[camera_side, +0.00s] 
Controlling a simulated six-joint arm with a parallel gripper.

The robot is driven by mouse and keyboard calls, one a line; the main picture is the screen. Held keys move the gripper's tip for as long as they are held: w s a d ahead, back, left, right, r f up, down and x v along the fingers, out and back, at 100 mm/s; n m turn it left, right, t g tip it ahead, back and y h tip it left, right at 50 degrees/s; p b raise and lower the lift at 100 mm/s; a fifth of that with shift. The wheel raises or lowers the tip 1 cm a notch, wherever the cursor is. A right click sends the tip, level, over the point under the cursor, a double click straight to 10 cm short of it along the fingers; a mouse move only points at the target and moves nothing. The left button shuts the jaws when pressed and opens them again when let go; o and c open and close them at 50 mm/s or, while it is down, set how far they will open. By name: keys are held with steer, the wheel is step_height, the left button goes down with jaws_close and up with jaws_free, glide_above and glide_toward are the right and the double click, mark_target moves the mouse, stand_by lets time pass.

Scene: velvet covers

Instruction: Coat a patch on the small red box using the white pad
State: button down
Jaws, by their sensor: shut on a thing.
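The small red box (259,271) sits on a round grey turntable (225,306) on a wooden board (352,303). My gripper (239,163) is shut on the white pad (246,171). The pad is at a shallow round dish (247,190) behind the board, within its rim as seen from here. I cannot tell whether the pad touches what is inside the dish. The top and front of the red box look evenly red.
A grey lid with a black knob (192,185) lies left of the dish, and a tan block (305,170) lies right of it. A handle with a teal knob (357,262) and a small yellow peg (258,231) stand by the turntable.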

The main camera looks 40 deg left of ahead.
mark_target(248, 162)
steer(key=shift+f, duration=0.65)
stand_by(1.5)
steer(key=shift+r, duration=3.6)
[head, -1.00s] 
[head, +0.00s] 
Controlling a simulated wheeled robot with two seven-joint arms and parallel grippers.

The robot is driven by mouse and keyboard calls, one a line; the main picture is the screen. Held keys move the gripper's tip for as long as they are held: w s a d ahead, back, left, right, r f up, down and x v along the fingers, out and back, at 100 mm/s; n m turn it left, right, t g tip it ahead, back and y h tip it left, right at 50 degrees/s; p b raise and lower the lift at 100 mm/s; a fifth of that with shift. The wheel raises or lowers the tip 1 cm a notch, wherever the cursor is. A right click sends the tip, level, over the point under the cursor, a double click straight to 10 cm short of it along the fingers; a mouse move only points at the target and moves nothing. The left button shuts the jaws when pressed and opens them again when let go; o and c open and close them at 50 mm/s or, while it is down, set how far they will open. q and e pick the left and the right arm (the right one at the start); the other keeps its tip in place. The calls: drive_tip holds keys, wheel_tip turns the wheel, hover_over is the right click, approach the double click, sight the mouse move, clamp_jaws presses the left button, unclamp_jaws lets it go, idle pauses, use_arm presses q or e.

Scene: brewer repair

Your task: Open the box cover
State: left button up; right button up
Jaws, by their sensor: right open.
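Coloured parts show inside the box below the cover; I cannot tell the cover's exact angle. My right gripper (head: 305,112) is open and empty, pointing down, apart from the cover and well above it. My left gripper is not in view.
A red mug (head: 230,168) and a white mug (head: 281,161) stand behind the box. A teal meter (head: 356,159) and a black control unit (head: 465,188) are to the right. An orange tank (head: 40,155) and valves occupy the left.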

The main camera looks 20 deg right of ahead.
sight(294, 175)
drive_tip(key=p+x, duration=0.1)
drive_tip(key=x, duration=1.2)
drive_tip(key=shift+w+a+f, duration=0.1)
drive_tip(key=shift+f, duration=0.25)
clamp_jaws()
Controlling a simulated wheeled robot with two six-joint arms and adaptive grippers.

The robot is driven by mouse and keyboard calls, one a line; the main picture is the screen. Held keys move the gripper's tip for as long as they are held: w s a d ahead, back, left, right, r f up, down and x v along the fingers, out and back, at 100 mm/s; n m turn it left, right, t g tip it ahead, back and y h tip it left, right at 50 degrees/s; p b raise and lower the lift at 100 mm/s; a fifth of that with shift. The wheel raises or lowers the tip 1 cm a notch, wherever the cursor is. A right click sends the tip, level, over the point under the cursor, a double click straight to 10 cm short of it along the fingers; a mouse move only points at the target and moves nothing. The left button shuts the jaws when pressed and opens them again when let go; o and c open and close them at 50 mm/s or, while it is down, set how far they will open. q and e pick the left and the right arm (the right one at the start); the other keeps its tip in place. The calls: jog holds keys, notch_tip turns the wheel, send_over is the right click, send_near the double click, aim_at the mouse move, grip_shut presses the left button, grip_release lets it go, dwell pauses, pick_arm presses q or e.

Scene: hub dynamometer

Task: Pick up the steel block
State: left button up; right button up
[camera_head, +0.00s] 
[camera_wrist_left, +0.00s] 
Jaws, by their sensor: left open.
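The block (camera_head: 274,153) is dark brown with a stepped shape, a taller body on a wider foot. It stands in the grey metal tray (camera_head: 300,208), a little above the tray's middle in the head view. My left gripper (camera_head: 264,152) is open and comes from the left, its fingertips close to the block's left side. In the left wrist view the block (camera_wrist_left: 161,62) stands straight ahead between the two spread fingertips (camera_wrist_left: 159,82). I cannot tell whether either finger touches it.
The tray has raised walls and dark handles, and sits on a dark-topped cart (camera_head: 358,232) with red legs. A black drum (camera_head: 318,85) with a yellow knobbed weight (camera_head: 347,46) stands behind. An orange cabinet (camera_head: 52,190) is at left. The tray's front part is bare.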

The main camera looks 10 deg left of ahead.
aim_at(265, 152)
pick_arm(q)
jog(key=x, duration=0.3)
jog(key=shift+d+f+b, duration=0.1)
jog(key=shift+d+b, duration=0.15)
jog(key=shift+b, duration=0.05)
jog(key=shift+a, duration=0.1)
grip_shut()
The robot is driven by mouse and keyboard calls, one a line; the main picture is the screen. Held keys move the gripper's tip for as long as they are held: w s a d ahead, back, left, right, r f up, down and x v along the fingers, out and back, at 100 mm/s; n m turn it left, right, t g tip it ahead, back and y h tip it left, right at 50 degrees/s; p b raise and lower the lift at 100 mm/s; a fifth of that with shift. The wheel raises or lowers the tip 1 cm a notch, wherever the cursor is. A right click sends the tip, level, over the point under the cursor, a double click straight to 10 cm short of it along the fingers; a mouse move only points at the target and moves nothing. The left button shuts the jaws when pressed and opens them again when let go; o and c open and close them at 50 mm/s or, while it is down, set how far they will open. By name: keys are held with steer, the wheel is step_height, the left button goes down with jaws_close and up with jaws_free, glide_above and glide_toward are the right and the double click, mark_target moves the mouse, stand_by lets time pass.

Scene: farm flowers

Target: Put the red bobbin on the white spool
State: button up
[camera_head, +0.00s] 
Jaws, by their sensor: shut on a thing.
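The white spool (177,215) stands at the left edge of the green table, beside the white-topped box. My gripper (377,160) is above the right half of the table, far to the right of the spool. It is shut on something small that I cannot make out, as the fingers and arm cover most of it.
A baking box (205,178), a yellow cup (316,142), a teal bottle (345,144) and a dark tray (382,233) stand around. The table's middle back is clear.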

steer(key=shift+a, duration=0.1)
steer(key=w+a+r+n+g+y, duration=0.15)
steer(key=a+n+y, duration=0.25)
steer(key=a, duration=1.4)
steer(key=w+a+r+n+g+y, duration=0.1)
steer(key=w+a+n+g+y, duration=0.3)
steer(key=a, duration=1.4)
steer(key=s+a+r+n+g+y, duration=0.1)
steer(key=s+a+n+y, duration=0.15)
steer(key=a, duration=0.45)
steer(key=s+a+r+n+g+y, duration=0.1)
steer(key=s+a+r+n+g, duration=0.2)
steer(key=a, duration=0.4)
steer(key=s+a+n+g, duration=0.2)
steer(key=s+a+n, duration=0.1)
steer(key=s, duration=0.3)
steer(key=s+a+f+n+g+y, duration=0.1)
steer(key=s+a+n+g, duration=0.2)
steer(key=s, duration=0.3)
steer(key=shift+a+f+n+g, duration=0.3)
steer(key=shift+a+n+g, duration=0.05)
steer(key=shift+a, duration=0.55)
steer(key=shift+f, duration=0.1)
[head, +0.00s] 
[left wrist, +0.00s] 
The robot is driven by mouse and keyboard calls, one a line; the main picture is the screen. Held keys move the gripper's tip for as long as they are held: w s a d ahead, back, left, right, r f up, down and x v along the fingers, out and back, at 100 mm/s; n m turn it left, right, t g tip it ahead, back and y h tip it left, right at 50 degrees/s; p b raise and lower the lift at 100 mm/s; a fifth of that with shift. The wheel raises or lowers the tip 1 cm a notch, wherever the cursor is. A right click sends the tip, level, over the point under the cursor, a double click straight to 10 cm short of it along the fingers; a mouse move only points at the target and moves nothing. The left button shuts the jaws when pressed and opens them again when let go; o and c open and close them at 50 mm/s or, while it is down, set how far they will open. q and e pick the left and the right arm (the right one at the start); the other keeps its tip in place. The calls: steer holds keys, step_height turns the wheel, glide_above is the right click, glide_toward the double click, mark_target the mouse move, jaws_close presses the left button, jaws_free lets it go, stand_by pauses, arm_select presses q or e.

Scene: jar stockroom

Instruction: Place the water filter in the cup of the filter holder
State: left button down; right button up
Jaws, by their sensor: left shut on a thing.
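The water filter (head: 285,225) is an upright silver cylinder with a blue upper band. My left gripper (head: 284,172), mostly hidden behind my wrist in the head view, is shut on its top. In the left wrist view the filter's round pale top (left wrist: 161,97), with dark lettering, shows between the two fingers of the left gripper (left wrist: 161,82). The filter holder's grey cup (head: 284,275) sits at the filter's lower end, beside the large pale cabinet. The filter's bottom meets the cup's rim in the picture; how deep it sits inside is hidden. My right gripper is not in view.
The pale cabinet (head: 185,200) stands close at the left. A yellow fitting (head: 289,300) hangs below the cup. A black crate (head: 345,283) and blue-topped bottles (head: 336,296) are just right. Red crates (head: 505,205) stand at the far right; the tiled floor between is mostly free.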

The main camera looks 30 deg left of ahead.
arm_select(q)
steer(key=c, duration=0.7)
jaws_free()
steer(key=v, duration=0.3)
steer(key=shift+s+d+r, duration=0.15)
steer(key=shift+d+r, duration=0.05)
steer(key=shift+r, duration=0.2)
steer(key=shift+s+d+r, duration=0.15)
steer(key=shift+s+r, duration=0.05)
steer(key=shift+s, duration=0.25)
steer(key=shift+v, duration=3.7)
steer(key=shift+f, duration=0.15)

- **TASK STATEMENT**
Quote the listing word for word from its first line through the line in which "Controlling a simulated six-joint" appears.

- **WRITTEN REPLY**
[camera_side, +0.00s] 
Controlling a simulated six-joint arm with a parallel gripper.

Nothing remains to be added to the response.